What to work on: Produce the listing below again, exactly as shown.

Records for the exercise:

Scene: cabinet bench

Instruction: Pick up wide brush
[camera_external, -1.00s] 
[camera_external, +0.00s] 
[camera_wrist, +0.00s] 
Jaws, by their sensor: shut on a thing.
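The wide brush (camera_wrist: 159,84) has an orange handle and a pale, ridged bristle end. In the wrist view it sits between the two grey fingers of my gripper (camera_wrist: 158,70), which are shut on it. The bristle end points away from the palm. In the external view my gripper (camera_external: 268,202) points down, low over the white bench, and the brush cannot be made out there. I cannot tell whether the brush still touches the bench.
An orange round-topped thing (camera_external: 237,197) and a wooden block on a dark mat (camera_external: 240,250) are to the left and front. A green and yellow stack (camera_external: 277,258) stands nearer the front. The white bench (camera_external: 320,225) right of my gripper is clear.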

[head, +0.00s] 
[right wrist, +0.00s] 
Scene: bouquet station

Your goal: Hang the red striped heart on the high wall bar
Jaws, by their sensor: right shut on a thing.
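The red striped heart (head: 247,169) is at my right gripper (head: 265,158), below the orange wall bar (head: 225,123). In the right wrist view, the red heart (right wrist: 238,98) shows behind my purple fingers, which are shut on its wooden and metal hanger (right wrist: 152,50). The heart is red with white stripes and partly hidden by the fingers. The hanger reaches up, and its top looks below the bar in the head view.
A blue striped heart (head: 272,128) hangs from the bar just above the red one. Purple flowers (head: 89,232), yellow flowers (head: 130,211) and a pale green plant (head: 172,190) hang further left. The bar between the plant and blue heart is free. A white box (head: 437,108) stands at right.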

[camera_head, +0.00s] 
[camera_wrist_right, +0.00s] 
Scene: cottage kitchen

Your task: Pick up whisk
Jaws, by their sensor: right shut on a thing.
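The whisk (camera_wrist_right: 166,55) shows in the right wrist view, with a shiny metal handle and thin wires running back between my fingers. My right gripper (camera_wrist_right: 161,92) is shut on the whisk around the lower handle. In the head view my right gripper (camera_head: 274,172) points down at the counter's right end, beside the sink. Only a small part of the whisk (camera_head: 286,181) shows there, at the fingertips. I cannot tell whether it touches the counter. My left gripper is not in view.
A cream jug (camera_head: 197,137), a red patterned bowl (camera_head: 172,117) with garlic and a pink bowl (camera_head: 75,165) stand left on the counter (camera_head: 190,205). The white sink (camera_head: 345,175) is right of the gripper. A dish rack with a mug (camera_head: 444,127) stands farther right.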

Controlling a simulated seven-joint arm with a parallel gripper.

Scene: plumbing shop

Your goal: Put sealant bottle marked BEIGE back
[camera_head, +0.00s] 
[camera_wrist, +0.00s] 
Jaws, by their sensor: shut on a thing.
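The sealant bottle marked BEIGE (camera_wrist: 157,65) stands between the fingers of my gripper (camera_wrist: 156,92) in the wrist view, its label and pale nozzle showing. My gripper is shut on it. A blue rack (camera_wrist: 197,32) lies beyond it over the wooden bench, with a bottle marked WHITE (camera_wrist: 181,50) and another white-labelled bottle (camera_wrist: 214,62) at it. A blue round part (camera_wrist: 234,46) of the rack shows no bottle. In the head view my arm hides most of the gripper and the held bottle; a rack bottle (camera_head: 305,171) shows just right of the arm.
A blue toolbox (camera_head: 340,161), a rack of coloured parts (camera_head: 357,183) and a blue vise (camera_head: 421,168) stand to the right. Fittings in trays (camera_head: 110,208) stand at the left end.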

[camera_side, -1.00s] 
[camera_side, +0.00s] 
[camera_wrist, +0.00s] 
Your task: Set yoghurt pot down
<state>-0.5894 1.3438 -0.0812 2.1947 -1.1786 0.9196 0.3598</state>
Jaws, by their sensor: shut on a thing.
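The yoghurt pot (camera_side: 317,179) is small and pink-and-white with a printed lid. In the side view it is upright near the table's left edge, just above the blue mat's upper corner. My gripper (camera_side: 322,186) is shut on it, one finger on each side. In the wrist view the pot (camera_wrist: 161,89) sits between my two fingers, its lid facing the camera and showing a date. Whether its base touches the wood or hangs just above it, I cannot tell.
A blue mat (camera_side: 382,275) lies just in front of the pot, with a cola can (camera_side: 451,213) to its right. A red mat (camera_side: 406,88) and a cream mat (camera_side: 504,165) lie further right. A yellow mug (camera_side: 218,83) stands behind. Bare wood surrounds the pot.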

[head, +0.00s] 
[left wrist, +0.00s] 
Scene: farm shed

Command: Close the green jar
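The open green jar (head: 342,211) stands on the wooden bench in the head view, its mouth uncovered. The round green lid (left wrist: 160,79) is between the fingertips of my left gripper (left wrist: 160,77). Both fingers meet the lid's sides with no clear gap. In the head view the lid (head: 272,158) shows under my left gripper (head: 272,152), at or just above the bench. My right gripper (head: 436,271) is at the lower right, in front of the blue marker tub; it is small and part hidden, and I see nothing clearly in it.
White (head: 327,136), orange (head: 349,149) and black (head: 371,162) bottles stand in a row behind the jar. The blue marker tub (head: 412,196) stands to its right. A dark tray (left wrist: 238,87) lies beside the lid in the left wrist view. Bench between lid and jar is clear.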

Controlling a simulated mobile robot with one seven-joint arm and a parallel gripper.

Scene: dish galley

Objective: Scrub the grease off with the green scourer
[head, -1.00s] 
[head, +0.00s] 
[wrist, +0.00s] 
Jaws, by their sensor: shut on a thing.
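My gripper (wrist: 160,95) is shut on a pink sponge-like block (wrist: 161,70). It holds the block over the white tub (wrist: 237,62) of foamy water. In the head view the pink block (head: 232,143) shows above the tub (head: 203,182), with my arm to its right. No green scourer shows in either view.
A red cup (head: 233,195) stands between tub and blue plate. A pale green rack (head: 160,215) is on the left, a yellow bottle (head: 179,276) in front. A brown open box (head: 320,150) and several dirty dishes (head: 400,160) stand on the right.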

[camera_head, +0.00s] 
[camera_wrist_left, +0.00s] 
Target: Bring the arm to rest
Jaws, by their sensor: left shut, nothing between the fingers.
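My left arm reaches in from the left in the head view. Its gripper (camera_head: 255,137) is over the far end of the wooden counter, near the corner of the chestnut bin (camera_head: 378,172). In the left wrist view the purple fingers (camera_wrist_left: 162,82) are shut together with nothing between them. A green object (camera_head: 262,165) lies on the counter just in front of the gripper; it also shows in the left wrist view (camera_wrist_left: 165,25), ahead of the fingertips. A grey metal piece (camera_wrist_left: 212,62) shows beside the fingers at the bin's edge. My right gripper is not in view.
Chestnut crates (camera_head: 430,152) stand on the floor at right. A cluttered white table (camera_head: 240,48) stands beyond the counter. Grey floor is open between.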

Result for this exercise:
Scene: cabinet bench

Instruction: Pick up wide brush
[camera_external, -1.00s] 
[camera_external, +0.00s] 
[camera_wrist, +0.00s] 
Jaws, by their sensor: shut on a thing.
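The wide brush (camera_wrist: 159,84) has an orange handle and a pale, ridged bristle end. In the wrist view it sits between the two grey fingers of my gripper (camera_wrist: 158,70), which are shut on it. The bristle end points away from the palm. In the external view my gripper (camera_external: 268,202) points down, low over the white bench, and the brush cannot be made out there. I cannot tell whether the brush still touches the bench.
An orange round-topped thing (camera_external: 237,197) and a wooden block on a dark mat (camera_external: 240,250) are to the left and front. A green and yellow stack (camera_external: 277,258) stands nearer the front. The white bench (camera_external: 320,225) right of my gripper is clear.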

[head, +0.00s] 
[right wrist, +0.00s] 
Scene: bouquet station

Your goal: Hang the red striped heart on the high wall bar
Jaws, by their sensor: right shut on a thing.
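The red striped heart (head: 247,169) is at my right gripper (head: 265,158), below the orange wall bar (head: 225,123). In the right wrist view, the red heart (right wrist: 238,98) shows behind my purple fingers, which are shut on its wooden and metal hanger (right wrist: 152,50). The heart is red with white stripes and partly hidden by the fingers. The hanger reaches up, and its top looks below the bar in the head view.
A blue striped heart (head: 272,128) hangs from the bar just above the red one. Purple flowers (head: 89,232), yellow flowers (head: 130,211) and a pale green plant (head: 172,190) hang further left. The bar between the plant and blue heart is free. A white box (head: 437,108) stands at right.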

[camera_head, +0.00s] 
[camera_wrist_right, +0.00s] 
Scene: cottage kitchen

Your task: Pick up whisk
Jaws, by their sensor: right shut on a thing.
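The whisk (camera_wrist_right: 166,55) shows in the right wrist view, with a shiny metal handle and thin wires running back between my fingers. My right gripper (camera_wrist_right: 161,92) is shut on the whisk around the lower handle. In the head view my right gripper (camera_head: 274,172) points down at the counter's right end, beside the sink. Only a small part of the whisk (camera_head: 286,181) shows there, at the fingertips. I cannot tell whether it touches the counter. My left gripper is not in view.
A cream jug (camera_head: 197,137), a red patterned bowl (camera_head: 172,117) with garlic and a pink bowl (camera_head: 75,165) stand left on the counter (camera_head: 190,205). The white sink (camera_head: 345,175) is right of the gripper. A dish rack with a mug (camera_head: 444,127) stands farther right.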

Controlling a simulated seven-joint arm with a parallel gripper.

Scene: plumbing shop

Your goal: Put sealant bottle marked BEIGE back
[camera_head, +0.00s] 
[camera_wrist, +0.00s] 
Jaws, by their sensor: shut on a thing.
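The sealant bottle marked BEIGE (camera_wrist: 157,65) stands between the fingers of my gripper (camera_wrist: 156,92) in the wrist view, its label and pale nozzle showing. My gripper is shut on it. A blue rack (camera_wrist: 197,32) lies beyond it over the wooden bench, with a bottle marked WHITE (camera_wrist: 181,50) and another white-labelled bottle (camera_wrist: 214,62) at it. A blue round part (camera_wrist: 234,46) of the rack shows no bottle. In the head view my arm hides most of the gripper and the held bottle; a rack bottle (camera_head: 305,171) shows just right of the arm.
A blue toolbox (camera_head: 340,161), a rack of coloured parts (camera_head: 357,183) and a blue vise (camera_head: 421,168) stand to the right. Fittings in trays (camera_head: 110,208) stand at the left end.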

[camera_side, -1.00s] 
[camera_side, +0.00s] 
[camera_wrist, +0.00s] 
Your task: Set yoghurt pot down
<state>-0.5894 1.3438 -0.0812 2.1947 -1.1786 0.9196 0.3598</state>
Jaws, by their sensor: shut on a thing.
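The yoghurt pot (camera_side: 317,179) is small and pink-and-white with a printed lid. In the side view it is upright near the table's left edge, just above the blue mat's upper corner. My gripper (camera_side: 322,186) is shut on it, one finger on each side. In the wrist view the pot (camera_wrist: 161,89) sits between my two fingers, its lid facing the camera and showing a date. Whether its base touches the wood or hangs just above it, I cannot tell.
A blue mat (camera_side: 382,275) lies just in front of the pot, with a cola can (camera_side: 451,213) to its right. A red mat (camera_side: 406,88) and a cream mat (camera_side: 504,165) lie further right. A yellow mug (camera_side: 218,83) stands behind. Bare wood surrounds the pot.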

[head, +0.00s] 
[left wrist, +0.00s] 
Scene: farm shed

Command: Close the green jar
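The open green jar (head: 342,211) stands on the wooden bench in the head view, its mouth uncovered. The round green lid (left wrist: 160,79) is between the fingertips of my left gripper (left wrist: 160,77). Both fingers meet the lid's sides with no clear gap. In the head view the lid (head: 272,158) shows under my left gripper (head: 272,152), at or just above the bench. My right gripper (head: 436,271) is at the lower right, in front of the blue marker tub; it is small and part hidden, and I see nothing clearly in it.
White (head: 327,136), orange (head: 349,149) and black (head: 371,162) bottles stand in a row behind the jar. The blue marker tub (head: 412,196) stands to its right. A dark tray (left wrist: 238,87) lies beside the lid in the left wrist view. Bench between lid and jar is clear.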

Controlling a simulated mobile robot with one seven-joint arm and a parallel gripper.

Scene: dish galley

Objective: Scrub the grease off with the green scourer
[head, -1.00s] 
[head, +0.00s] 
[wrist, +0.00s] 
Jaws, by their sensor: shut on a thing.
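My gripper (wrist: 160,95) is shut on a pink sponge-like block (wrist: 161,70). It holds the block over the white tub (wrist: 237,62) of foamy water. In the head view the pink block (head: 232,143) shows above the tub (head: 203,182), with my arm to its right. No green scourer shows in either view.
A red cup (head: 233,195) stands between tub and blue plate. A pale green rack (head: 160,215) is on the left, a yellow bottle (head: 179,276) in front. A brown open box (head: 320,150) and several dirty dishes (head: 400,160) stand on the right.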

[camera_head, +0.00s] 
[camera_wrist_left, +0.00s] 
Target: Bring the arm to rest
Jaws, by their sensor: left shut, nothing between the fingers.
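My left arm reaches in from the left in the head view. Its gripper (camera_head: 255,137) is over the far end of the wooden counter, near the corner of the chestnut bin (camera_head: 378,172). In the left wrist view the purple fingers (camera_wrist_left: 162,82) are shut together with nothing between them. A green object (camera_head: 262,165) lies on the counter just in front of the gripper; it also shows in the left wrist view (camera_wrist_left: 165,25), ahead of the fingertips. A grey metal piece (camera_wrist_left: 212,62) shows beside the fingers at the bin's edge. My right gripper is not in view.
Chestnut crates (camera_head: 430,152) stand on the floor at right. A cluttered white table (camera_head: 240,48) stands beyond the counter. Grey floor is open between.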

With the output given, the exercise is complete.